Detail from the 'new' photo of Earhart

Detail from the ‘new’ photo of Earhart

Amelia Earhart’s back in the news this week. Or rather, her disappearance is – an event that has sparked 80 years of speculation, books, films, and expeditions.

On the outer fringes of the Earhart story is a song written by Joni Mitchell, which came to mind this week as I squinted at a blurry picture, supposedly that of the American aviator on a wharf on an island in the South Pacific.

Is the shadowy image of a woman on the dock Earhart, last seen alive on July 2, 1937, some days before the picture was taken? Possibly, and possibly not. And so the mystery deepens.

In the absence of fact the fate of Earhart, if not the woman herself, has become a common property, open to scrutiny, interpretation, and debate.

As W.H. Auden would write, three years later, on the death of W.B. Yeats:

He became his admirers.
Now he is scattered among a hundred cities
And wholly given over to unfamiliar affections

Among the interpreters, some 40 years after Earhart’s disappearance, was Mitchell. The Amelia of her composition is not only the missing pilot (a “ghost of aviation”), but also the songwriter herself. Earhart’s attempt to be fly around the world becomes Mitchell’s own bid for meaning, in life and in love:

Amelia Earhart, 1928 (Pic: Library of Congress)
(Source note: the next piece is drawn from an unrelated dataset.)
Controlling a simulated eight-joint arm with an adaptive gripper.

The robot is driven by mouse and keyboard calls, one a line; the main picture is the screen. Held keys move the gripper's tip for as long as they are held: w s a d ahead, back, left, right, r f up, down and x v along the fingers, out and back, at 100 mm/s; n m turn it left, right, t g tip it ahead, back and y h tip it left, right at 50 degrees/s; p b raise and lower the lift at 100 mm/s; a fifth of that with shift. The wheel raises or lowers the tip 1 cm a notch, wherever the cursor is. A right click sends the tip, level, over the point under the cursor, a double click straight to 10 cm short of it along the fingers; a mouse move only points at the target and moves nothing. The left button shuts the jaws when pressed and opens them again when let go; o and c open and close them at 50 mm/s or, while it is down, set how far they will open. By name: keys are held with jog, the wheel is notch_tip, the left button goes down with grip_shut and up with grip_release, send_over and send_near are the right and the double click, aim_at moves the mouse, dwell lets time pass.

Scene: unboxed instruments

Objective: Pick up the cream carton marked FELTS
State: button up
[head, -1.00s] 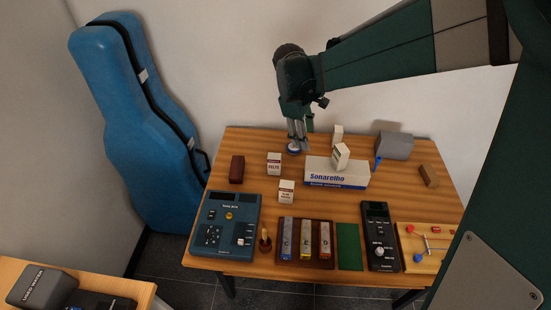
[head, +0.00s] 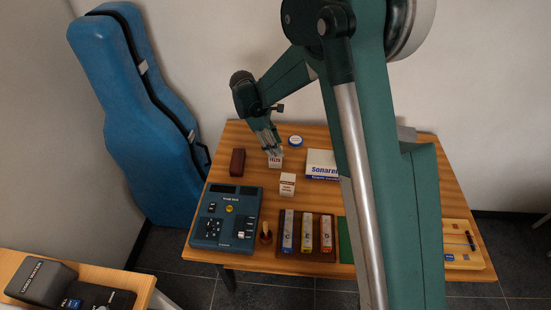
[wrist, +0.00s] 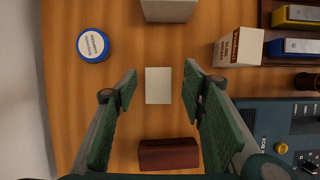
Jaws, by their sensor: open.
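The cream carton marked FELTS (head: 275,162) stands upright on the wooden table, partly hidden by my gripper in the head view. In the wrist view its plain top (wrist: 158,86) lies between my two green fingers, with a gap on each side. My gripper (head: 270,148) points down right over the carton. In the wrist view my gripper (wrist: 160,88) is wide open and holds nothing. I cannot tell whether the fingertips are below the carton's top.
A dark red block (head: 238,162), a blue-rimmed tin (head: 295,141), a similar small carton (head: 287,184) and the white Sonarelho box (head: 321,164) surround the carton, each apart from it. A blue device (head: 225,217) stands nearer. My arm hides the table's right part.

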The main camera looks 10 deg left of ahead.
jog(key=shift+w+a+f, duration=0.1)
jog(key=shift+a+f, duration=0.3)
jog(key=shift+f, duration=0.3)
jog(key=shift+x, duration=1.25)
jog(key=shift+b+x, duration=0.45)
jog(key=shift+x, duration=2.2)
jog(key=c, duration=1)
Amelia Earhart, 1928 (Pic: Library of Congress)

People will tell you where they’ve gone
They’ll tell you where to go
But till you get there yourself you never really know…
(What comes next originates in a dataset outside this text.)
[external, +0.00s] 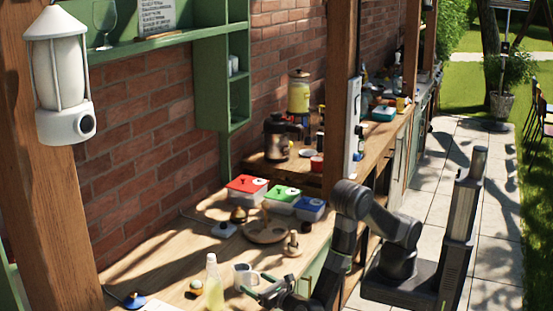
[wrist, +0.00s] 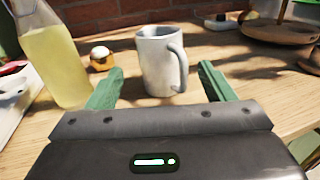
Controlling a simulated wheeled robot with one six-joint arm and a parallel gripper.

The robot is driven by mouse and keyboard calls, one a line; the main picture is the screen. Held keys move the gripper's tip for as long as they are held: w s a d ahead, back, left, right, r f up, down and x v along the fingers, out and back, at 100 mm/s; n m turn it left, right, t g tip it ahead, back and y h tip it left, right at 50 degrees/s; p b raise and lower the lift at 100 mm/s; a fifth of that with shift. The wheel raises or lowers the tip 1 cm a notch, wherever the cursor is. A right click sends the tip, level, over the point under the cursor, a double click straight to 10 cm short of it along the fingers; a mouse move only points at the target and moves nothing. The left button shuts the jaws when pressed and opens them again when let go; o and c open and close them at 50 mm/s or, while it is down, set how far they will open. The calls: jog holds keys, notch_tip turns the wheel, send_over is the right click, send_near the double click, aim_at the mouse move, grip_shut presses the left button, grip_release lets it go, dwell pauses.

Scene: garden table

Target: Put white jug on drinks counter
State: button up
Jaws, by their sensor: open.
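The white jug (wrist: 158,62) stands upright on the wooden counter, with its handle to the right in the wrist view. It also shows in the external view (external: 241,274), partly behind my gripper. My gripper (wrist: 160,88) is open, with one green finger on each side of the jug's near side and the jug just beyond and between the fingertips. In the external view my gripper (external: 268,290) is low beside the jug. I cannot tell which of the other wooden surfaces is the drinks counter; one farther back (external: 262,169) holds a dark dispenser and a yellow dispenser.
A bottle of pale yellow liquid (wrist: 52,55) stands close left of my gripper. A round wooden tray (external: 265,233) and lidded boxes in red (external: 246,187), green (external: 283,197) and blue (external: 310,208) stand farther back. A brick wall borders the counter.

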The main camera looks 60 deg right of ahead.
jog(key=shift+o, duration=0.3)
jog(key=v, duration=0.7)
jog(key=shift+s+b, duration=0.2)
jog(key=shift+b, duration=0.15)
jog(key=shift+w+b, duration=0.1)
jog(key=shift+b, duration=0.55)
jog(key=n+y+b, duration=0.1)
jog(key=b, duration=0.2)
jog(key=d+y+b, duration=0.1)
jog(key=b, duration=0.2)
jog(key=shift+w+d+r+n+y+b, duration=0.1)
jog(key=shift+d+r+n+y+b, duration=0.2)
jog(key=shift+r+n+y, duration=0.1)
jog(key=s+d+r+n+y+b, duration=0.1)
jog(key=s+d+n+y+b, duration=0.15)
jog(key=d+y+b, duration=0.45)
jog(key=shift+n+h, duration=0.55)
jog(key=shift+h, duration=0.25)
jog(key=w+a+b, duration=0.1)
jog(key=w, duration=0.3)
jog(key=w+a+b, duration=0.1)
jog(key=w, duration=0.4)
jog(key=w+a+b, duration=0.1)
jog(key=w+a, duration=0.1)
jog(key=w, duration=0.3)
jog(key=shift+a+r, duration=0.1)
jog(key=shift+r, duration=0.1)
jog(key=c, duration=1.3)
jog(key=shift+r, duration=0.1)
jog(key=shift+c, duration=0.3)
Maybe I’ve never really loved
I guess that is the truth
I’ve spent my whole life in clouds at icy altitudes

Each verse of the song ends with refrain, “Amelia, it was just a false alarm” – a phrase whose ambiguity mirrors both the pursuit for the truth about Earhart’s disappearance, and Mitchell’s own disappointment, in the face of her life coming up short.
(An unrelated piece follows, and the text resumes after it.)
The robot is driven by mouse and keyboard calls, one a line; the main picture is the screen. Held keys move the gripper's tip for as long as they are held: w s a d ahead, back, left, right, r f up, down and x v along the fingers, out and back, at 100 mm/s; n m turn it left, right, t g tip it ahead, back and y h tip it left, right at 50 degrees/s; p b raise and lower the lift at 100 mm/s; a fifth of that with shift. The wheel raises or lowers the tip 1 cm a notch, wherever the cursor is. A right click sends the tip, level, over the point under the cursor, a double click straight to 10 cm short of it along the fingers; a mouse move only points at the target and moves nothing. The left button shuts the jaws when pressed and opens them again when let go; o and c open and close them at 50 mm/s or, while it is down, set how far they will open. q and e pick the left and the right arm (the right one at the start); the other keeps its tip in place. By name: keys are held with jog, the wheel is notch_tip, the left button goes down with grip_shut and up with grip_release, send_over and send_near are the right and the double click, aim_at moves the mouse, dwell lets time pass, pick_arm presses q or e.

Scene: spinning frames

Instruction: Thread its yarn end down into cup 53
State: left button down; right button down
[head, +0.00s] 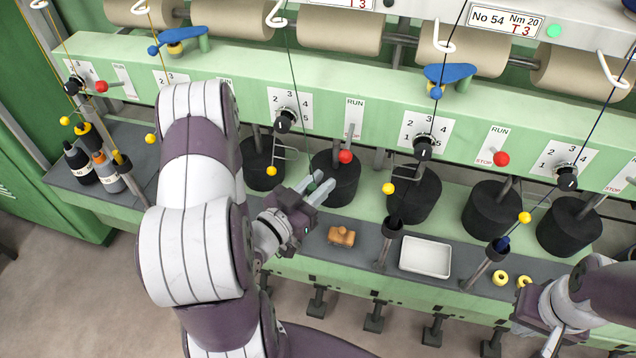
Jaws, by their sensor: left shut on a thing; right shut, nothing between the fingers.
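My left gripper (322,186) is shut in front of a black drum, with a small bit of green between its fingers, which looks like the yarn end. A dark green yarn (291,62) hangs from a white hook above and runs down toward this gripper. One dark cup (393,226) on a slanted post stands to its right, and another cup (499,246) with blue in it stands further right. I read no number on either cup; any cup behind my left gripper and wrist is hidden. My right gripper (548,346) is shut and empty at the bottom right edge.
On the grey shelf lie a wooden-coloured piece (341,236), a white tray (425,258) and two yellow rings (500,278). Bottles (79,163) stand at the left. Red-knobbed levers (345,156) and yellow balls (388,188) stick out near the drums.

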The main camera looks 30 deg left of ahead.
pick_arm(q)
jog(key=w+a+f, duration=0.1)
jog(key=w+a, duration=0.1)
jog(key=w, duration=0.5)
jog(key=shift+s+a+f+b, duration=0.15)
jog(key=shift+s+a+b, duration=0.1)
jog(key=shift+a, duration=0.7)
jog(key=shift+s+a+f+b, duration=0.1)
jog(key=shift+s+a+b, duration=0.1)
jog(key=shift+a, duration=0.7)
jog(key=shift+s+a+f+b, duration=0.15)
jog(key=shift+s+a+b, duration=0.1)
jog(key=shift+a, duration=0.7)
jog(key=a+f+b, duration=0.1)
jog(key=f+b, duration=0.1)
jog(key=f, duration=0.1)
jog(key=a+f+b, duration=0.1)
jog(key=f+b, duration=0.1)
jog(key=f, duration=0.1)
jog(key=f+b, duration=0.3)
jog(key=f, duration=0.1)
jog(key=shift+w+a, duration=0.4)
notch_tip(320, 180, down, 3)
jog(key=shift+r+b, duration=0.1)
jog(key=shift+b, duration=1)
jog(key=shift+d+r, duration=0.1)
Fittingly, given the mystery of Amelia Earhart’s fate, this ambiguity extends into the final lines of Mitchell’s song:

I slept on the strange pillows of my wanderlust
I dreamed of 747s
Over geometric farms
Dreams Amelia – dreams and false alarms

Forty years later, the Earhart story still turns on those words: dreams, and false alarms.

Update – July 13, 2017: It appears that the ‘newly-discovered’ photograph may have been taken two years before Earhart disappeared, which debunks the claim that the woman in the image is the aviator. The Joni Mitchell song, however, remains as true as ever.